[start RECORDS SUPPLIED]
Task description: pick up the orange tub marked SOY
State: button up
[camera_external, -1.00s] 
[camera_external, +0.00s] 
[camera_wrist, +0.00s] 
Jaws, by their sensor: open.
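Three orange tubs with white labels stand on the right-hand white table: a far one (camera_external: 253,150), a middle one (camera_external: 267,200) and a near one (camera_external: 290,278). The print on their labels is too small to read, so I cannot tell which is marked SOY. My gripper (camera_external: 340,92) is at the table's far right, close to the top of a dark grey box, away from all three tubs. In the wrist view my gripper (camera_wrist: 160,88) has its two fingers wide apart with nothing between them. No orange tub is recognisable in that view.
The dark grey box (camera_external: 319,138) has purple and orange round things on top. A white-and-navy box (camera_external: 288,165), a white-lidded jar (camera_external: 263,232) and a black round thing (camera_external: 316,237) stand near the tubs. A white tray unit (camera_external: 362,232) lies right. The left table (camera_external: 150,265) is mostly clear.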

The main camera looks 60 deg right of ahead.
[end RECORDS SUPPLIED]
[start RECORDS SUPPLIED]
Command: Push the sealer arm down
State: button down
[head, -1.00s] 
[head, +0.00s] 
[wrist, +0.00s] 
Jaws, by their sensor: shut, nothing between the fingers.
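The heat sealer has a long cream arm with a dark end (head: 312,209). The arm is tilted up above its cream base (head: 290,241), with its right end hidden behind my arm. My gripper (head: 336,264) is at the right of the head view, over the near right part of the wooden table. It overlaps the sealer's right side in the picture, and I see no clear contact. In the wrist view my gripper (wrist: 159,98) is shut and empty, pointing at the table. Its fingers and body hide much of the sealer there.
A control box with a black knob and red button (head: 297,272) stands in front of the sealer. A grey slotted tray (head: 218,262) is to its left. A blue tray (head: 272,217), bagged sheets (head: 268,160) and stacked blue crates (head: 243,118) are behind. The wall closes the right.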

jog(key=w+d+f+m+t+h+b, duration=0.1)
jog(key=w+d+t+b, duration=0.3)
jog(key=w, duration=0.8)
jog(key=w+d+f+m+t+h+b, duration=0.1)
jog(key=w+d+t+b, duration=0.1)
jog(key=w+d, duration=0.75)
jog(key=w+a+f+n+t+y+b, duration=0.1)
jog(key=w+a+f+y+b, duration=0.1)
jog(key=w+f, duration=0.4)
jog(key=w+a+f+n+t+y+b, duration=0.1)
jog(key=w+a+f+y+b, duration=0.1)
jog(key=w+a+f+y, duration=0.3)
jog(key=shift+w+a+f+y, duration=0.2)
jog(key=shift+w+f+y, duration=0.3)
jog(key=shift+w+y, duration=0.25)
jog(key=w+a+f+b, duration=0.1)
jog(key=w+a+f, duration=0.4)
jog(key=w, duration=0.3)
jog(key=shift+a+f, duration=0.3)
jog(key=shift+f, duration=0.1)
[end RECORDS SUPPLIED]
[start RECORDS SUPPLIED]
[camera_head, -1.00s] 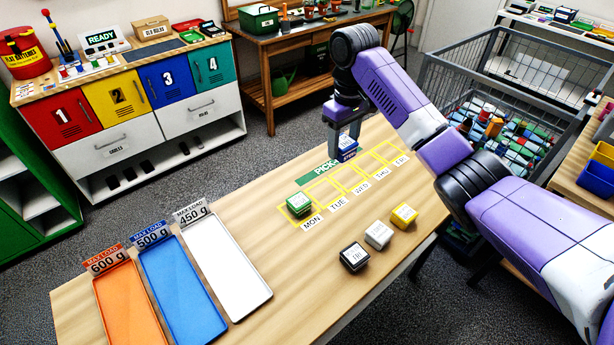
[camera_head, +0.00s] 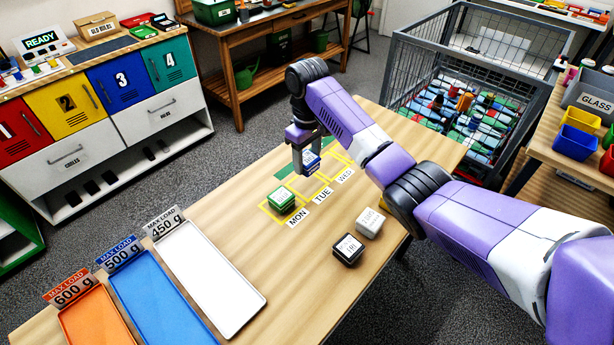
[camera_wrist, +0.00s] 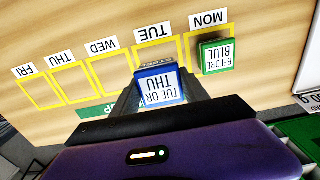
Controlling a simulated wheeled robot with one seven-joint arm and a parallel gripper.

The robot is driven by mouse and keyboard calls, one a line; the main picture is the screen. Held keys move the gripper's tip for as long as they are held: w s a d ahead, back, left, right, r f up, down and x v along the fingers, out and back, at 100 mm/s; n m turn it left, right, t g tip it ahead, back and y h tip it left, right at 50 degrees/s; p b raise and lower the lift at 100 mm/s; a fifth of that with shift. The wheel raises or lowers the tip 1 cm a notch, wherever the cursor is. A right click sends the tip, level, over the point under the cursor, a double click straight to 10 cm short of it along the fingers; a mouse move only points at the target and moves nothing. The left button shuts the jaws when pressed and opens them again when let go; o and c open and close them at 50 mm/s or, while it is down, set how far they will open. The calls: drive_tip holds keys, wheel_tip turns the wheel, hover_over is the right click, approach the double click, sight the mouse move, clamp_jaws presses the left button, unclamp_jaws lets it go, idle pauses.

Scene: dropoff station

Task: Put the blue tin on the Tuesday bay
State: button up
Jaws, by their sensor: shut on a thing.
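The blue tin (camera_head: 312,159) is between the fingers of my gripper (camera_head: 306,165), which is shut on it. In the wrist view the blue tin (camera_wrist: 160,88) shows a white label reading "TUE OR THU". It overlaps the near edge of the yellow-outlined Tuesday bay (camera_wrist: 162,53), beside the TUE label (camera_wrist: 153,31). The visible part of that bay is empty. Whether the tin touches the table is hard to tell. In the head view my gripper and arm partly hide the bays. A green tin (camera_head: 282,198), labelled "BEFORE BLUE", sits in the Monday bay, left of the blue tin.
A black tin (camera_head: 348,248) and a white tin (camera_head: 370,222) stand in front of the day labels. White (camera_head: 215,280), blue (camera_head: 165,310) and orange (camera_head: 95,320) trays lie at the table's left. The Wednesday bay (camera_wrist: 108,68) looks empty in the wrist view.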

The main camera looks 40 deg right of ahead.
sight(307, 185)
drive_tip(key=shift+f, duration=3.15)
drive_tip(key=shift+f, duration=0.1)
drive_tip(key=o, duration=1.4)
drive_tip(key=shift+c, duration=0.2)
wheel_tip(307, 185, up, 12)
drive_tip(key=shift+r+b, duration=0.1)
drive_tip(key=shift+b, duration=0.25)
[end RECORDS SUPPLIED]
Where a line of the material above holds the string "Task", copy that line.

Task description: pick up the orange tub marked SOY
Task: Put the blue tin on the Tuesday bay

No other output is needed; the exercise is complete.